Astroinformatics is essentially Data Science applied in the domain of astronomical sciences (astronomy, astrophysics, cosmology, planetary science; hereafter Astronomy, for short). It is thus analogous to other “X-informatics”, where X = Bio, Geo, etc. Like Data Science in general, it is essentially a methodological discipline, based on the foundation of theoretical, experimental, and applied aspects of other fields, including various domains of Computer Science and Engineering, Statistics, etc.
[Fig 1.] Astroinformatics as the bridge field between Astronomy and Data Science.
Astroinformatics is the community’s response to the challenges and opportunities given by the exponential growth of data and computing capabilities. It is the emerging methodology for the data-intensive, computationally enabled Astronomy in the 21st century. Its origins are in the Cyberinfrastructure movement of the 2000’s , which in the Astronomical context resulted in the Virtual Observatory (VO) framework , as well as the development of the Data Science, previously known as the e-Science, Cyberscience, the Fourth Paradigm, etc. .

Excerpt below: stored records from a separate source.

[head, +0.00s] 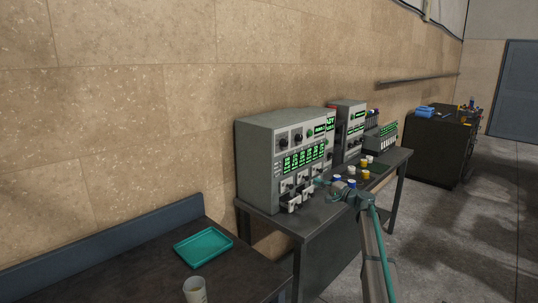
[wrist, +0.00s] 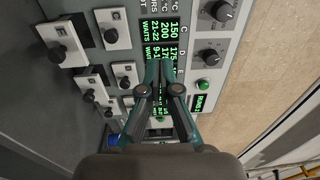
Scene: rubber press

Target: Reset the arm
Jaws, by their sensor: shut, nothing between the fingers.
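My arm reaches from the lower right of the head view to the front of a grey press machine (head: 262,160) with green displays. My gripper (head: 320,183) is at the machine's front, near its lower drawers (head: 291,205). In the wrist view my gripper (wrist: 160,68) is shut and empty, its fingertips together in front of the green display panel (wrist: 165,35). I cannot tell whether the fingertips touch the panel. Drawers with black knobs (wrist: 58,45) stand at the left of the wrist view, and dials (wrist: 218,12) at the right.
The machine stands on a dark table (head: 312,222) with a second machine (head: 348,125) and several small yellow, white and blue-capped jars (head: 364,173) behind. A teal tray (head: 203,247) and a pale cup (head: 194,290) are on the nearer bench. Open floor lies at the right.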

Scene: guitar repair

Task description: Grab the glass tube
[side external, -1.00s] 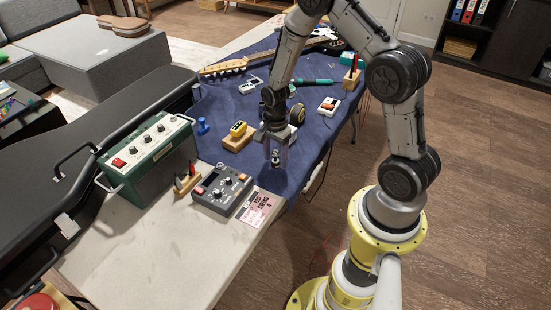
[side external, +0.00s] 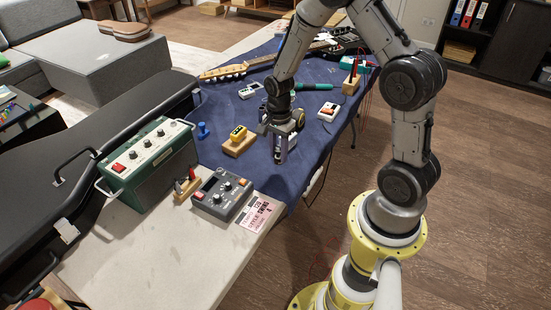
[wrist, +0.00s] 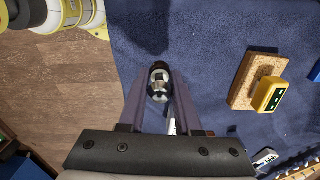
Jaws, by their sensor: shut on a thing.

While the VO evolved into a global data grid of Astronomy , Astroinformatics has a much broader portfolio that in addition to the VO framework also includes the design and implementation of data systems and pipelines, data archiving functions (databases, interoperability, web services, etc.), workflows, some aspects of numerical modeling, and especially data analytics, covering the full path of Data-to-Knowledge. Data analytics, in turn, also consists of several subcomponents, including Machine Learning (ML) and other aspects of Artificial Intelligence (AI), Statistics, data visualization, numerical modeling, etc. Astroinformatics also provides a natural mechanism for the methodology transfer and exchanges with other X-informatics.
[Fig. 2] The components of Astroinformatics.